Alors que le groupe Atos est sur le point de se doter d’une raison d’être le 30 avril lors de sa prochaine assemblée générale, devançant à cet égard la loi Pacte, portons notre regard du côté des entreprises familiales françaises afin d’explorer leur niveau d’appétence aux questions extra-financières, notamment la raison d’être, la prise en compte des parties prenantes, la gouvernance.
La France compte 5 800 entreprises de taille intermédiaire (ETI), contre 12 500 en Allemagne. Or, plus de 75% de ces ETI ont un actionnariat familial et 60% des entreprises effectuant un chiffre d’affaires de plus de 50 millions d’euros en France sont contrôlées par des familles.

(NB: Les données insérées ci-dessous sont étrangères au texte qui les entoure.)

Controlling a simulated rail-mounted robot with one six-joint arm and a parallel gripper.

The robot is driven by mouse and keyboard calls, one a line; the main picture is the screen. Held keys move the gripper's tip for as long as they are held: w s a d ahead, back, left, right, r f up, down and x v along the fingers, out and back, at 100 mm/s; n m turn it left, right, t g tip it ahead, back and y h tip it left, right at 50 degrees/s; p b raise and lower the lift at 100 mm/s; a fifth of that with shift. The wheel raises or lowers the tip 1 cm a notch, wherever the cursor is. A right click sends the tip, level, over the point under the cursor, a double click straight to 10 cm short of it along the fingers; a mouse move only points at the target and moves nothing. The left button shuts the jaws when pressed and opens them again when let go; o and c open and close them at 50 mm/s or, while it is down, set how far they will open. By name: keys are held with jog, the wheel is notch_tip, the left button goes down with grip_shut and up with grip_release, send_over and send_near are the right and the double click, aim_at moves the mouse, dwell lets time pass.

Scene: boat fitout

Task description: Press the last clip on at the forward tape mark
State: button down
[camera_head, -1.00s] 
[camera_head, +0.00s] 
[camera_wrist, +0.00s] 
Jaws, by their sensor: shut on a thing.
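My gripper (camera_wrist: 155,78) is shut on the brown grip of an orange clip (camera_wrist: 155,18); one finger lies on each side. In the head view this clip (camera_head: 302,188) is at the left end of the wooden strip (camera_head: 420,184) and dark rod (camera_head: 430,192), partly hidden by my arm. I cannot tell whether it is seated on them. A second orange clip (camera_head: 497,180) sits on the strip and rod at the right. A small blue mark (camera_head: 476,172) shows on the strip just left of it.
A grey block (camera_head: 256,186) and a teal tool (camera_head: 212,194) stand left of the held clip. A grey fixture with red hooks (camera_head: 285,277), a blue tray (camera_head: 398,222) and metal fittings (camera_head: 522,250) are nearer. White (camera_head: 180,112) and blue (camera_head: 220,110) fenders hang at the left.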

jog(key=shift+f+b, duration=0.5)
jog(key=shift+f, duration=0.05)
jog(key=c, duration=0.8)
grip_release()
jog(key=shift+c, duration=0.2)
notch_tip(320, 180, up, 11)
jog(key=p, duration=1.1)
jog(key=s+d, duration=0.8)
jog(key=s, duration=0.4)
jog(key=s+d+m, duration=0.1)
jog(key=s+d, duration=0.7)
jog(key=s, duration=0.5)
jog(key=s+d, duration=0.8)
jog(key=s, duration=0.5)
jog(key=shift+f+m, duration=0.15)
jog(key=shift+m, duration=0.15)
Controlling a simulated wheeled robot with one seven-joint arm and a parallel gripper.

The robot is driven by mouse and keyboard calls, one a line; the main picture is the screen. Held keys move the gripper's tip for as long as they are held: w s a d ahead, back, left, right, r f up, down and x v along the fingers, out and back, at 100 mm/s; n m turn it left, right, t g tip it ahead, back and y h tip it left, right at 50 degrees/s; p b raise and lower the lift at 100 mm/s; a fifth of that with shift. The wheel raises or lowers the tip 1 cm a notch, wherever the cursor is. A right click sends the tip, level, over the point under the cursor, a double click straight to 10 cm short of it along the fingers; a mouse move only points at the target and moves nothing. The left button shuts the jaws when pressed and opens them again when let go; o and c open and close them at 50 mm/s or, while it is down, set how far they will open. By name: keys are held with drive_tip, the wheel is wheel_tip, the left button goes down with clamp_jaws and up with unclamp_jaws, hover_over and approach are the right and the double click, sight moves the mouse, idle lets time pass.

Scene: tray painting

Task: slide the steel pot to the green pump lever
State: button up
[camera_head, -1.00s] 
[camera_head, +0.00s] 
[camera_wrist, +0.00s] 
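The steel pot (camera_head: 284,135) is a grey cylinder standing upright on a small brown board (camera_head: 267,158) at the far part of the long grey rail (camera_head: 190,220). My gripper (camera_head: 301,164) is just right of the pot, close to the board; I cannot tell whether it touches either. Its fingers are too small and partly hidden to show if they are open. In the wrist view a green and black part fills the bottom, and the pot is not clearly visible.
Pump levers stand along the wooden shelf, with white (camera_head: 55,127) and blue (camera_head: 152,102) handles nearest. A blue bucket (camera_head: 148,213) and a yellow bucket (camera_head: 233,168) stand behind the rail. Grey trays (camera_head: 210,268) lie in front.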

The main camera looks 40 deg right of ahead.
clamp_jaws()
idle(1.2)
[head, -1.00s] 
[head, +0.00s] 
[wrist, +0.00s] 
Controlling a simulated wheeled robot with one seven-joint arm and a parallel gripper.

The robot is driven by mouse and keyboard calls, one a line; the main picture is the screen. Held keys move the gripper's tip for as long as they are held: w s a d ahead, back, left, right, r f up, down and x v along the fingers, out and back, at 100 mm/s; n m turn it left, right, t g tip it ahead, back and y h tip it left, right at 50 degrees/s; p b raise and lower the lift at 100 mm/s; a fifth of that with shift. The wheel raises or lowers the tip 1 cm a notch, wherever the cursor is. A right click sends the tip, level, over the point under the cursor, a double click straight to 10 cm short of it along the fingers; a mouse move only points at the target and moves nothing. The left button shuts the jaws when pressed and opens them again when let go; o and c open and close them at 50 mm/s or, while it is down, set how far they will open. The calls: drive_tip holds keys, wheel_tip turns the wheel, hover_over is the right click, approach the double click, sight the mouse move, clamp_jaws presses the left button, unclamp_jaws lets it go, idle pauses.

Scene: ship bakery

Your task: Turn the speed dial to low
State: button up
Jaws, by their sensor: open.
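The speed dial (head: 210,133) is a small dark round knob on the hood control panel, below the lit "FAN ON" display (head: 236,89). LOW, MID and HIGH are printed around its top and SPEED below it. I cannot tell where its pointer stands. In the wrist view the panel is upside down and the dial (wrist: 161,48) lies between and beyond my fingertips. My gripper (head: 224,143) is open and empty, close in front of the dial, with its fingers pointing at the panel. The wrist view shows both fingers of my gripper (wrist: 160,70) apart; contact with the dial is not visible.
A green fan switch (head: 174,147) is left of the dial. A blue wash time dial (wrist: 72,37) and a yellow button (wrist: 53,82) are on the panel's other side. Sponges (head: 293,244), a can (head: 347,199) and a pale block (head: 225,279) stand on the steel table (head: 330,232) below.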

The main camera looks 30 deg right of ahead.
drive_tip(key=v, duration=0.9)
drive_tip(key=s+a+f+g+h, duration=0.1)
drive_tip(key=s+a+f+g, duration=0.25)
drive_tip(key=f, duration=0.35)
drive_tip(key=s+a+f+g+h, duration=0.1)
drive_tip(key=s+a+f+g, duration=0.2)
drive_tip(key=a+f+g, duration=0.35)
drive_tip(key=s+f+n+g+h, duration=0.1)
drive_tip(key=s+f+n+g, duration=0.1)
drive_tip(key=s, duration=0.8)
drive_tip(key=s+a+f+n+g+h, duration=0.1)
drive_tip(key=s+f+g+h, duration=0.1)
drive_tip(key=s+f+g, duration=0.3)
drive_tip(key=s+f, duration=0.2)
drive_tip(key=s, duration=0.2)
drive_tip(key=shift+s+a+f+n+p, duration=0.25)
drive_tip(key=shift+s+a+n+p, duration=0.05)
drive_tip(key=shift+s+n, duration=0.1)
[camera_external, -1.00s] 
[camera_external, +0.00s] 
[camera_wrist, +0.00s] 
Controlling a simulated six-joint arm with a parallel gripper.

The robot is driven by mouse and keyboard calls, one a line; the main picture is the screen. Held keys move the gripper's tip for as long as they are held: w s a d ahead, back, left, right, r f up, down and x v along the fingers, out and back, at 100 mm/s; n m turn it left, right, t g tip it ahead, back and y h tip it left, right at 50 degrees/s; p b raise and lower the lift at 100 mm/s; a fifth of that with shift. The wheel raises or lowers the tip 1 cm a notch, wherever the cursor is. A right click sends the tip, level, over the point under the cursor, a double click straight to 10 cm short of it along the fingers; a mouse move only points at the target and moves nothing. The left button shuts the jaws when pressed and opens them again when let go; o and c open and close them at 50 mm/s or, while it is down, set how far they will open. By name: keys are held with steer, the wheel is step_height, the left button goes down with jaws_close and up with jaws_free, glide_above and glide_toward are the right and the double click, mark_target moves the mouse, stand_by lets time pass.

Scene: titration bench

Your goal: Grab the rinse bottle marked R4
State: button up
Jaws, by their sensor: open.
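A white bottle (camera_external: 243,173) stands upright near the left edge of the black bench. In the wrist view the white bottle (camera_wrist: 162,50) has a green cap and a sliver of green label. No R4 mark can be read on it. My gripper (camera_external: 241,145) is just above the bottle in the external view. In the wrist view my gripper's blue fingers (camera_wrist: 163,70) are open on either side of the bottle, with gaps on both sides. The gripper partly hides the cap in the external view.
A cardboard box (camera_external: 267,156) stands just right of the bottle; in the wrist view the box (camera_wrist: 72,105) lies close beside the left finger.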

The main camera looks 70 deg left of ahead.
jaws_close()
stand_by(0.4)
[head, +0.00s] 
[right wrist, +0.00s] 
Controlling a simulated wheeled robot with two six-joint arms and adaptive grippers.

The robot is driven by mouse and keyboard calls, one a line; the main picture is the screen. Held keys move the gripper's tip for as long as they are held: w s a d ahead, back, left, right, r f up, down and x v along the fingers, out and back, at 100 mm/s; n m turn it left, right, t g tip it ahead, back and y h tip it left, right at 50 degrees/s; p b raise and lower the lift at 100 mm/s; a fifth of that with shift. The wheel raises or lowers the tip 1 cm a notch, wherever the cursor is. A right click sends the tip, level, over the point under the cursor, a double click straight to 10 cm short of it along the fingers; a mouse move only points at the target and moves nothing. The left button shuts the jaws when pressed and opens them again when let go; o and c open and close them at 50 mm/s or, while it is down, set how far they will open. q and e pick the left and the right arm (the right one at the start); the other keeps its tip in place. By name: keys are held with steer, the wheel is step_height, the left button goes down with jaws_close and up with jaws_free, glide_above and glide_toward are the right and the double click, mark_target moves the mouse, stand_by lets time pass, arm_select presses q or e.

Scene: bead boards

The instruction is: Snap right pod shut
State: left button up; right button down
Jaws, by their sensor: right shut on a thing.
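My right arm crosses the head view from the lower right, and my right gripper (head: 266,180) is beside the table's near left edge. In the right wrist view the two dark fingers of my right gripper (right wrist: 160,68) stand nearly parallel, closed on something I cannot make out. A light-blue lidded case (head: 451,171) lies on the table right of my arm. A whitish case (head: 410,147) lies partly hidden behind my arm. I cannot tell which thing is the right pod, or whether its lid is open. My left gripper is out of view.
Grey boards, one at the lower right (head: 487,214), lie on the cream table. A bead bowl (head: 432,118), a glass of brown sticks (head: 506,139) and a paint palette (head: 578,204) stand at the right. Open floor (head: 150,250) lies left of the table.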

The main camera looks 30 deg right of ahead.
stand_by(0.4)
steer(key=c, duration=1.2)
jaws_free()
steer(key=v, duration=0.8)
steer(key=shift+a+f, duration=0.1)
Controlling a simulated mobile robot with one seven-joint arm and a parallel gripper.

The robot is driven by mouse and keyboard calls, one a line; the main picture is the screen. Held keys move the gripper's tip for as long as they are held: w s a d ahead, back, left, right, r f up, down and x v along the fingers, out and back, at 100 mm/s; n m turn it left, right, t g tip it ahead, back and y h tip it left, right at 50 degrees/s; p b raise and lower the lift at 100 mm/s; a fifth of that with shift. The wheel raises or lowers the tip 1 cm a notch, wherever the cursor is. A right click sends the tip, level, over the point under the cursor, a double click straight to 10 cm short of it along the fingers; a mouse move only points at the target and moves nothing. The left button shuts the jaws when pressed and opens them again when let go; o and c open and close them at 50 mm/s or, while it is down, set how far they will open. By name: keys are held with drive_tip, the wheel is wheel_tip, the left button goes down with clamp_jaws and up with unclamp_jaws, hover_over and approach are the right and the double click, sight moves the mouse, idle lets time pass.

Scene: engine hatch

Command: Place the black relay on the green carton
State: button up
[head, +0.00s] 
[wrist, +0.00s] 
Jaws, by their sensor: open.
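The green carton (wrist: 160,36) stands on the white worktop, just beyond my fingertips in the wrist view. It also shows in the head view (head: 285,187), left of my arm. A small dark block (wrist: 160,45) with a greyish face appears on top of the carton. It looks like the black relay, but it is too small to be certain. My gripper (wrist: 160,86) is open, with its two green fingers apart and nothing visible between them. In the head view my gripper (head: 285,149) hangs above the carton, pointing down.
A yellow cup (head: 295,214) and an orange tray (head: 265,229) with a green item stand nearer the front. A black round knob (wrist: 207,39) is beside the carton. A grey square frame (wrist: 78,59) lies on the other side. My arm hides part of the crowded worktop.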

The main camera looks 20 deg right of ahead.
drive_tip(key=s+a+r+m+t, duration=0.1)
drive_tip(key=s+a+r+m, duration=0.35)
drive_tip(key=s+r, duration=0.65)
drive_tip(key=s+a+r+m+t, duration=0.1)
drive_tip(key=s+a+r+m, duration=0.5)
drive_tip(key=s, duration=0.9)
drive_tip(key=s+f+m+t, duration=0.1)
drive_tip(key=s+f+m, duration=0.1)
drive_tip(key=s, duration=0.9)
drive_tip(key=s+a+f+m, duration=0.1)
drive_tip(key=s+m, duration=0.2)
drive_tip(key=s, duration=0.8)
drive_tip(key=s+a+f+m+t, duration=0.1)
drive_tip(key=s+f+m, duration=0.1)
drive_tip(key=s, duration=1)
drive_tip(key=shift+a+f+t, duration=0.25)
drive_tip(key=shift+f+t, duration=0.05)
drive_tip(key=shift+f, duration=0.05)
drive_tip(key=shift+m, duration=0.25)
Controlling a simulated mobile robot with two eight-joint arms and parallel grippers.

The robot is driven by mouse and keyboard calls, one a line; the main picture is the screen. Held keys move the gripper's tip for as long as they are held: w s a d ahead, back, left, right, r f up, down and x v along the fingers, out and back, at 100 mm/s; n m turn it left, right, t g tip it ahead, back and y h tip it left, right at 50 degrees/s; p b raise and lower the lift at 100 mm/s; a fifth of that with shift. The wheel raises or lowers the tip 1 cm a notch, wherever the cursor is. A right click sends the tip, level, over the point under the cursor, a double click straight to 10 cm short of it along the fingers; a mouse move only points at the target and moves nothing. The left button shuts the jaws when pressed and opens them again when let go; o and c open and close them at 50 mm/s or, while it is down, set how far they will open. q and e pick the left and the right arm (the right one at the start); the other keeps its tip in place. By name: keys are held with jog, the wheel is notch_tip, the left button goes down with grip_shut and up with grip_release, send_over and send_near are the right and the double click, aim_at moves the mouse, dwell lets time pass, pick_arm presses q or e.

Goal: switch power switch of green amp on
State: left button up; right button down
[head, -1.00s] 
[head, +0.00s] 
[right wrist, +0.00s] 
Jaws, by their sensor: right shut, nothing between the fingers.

Ces entreprises familiales constituent un actif majeur, tant d’un point de vue humain qu’économique. Elles sont source de développement du territoire, de fierté locale et nationale. Entre 2009 et 2015, alors que les grandes entreprises détruisaient 80. 000 emplois, ces entreprises en ont créé plus de 300 000. Elles contribuent enfin au rayonnement de la France à l’étranger.
Ce qui explique que l’on fasse de plus en plus état de leur forte résilience. Or, la famille est le plus souvent au cœur de cette résilience. Si elle porte l’héritage, elle donne aussi le souffle, la vision, la volonté de pérennité, la volonté de transmission. Elle distille et porte un patrimoine immatériel majeur constitué par un arsenal de valeurs, qui prennent vie et nourrissent le projet entrepreneurial à travers les générations.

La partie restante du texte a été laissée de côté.